Bernstein leaves Vice President Joe Biden off his list, apparently because of Biden’s age, but he’d be on mine. I’d put Sen. Bernie Sanders on there, too, though he looks increasingly less likely to make even a protest run in 2016, largely due to the enormous amount of money it would take even to be a gadfly.

The party might still have a primary race: former Maryland Gov. Martin O’Malley looks ever more serious about running; I talked to him on Thursday. But all most journalists seem to care about is whether O’Malley will attack Clinton for her email practices. Some point to his endorsed candidate for governor losing last November as evidence he’s not a “serious” candidate. So this is how it works: Pundits lament the lack of a serious inter-party debate, while ignoring the guy who’s trying to foment one, because they don’t consider him “serious.” And we wonder why the public distrusts the media as much as politicians.

Greg Sargent wrote a kind post about my O’Malley interview that got me to thinking about the sad way most of the media are covering 2016: I realize we don’t exactly know where Clinton stands on reinstating Glass Steagall, or raising the overtime-pay threshold, or capital gains tax rates, or even over Obama’s Iran negotiations, but we know all about her unorthodox email set-up. At the very least, O’Malley could force these issues to the forefront of debate, even if journalists don’t seem to care much about them.

And if for some reason Clinton didn’t run, as Bernstein notes, the party would have plenty of great candidates.
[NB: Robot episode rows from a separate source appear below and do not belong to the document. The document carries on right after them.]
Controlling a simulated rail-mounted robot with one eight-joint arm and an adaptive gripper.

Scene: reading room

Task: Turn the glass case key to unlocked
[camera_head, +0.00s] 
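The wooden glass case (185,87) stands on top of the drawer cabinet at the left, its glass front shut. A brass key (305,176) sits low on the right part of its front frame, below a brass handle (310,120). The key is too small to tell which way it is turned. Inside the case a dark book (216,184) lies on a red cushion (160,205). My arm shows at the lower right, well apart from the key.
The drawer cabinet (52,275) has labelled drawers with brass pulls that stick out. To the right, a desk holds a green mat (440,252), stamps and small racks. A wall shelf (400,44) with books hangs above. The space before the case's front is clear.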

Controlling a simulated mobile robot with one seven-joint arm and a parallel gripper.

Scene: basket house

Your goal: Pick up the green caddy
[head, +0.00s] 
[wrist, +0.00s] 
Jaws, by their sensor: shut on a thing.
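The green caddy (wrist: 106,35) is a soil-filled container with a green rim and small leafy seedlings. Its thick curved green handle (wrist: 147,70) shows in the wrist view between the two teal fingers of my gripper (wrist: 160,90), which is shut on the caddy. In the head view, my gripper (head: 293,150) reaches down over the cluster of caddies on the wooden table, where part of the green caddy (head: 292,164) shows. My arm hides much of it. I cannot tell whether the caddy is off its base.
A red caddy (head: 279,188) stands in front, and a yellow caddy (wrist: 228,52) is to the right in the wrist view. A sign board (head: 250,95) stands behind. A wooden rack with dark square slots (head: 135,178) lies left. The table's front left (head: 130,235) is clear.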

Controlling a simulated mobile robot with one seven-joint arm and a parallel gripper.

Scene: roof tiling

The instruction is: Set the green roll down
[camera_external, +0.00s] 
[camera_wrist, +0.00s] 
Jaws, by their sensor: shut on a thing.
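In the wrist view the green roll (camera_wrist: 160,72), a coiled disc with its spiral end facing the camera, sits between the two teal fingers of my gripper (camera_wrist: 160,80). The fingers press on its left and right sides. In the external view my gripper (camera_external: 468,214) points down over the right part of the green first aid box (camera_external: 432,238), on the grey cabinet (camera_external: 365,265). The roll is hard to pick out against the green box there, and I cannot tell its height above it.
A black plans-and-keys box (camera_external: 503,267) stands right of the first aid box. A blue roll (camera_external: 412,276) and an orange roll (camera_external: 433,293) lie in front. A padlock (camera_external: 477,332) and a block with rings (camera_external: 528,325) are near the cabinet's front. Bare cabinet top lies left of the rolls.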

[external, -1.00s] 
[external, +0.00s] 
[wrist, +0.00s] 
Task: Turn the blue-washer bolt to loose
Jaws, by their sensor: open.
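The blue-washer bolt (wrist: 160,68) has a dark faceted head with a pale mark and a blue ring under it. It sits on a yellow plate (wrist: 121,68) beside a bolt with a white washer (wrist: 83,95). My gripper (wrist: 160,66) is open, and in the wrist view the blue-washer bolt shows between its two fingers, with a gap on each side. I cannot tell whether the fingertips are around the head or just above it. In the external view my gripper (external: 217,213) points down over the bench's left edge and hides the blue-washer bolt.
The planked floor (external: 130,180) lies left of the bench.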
I’d gladly match up Warren, Gillibrand, Brown or Patrick with Senators Marco Rubio, Rand Paul, Ted Cruz or Gov. Scott Walker. Those Republicans only came to look “presidential” (in some quarters) because they started making noise about running. And even with the GOP’s widely touted (and thoroughly mythical) “deep bench,” the party’s donors still drafted Jeb Bush. Who has his own email troubles, by the way, and whose standing with Republican voters has actually dropped since he announced he was seriously exploring a 2016 run.

But one party is in crisis, and the other is supposedly thriving. Got it.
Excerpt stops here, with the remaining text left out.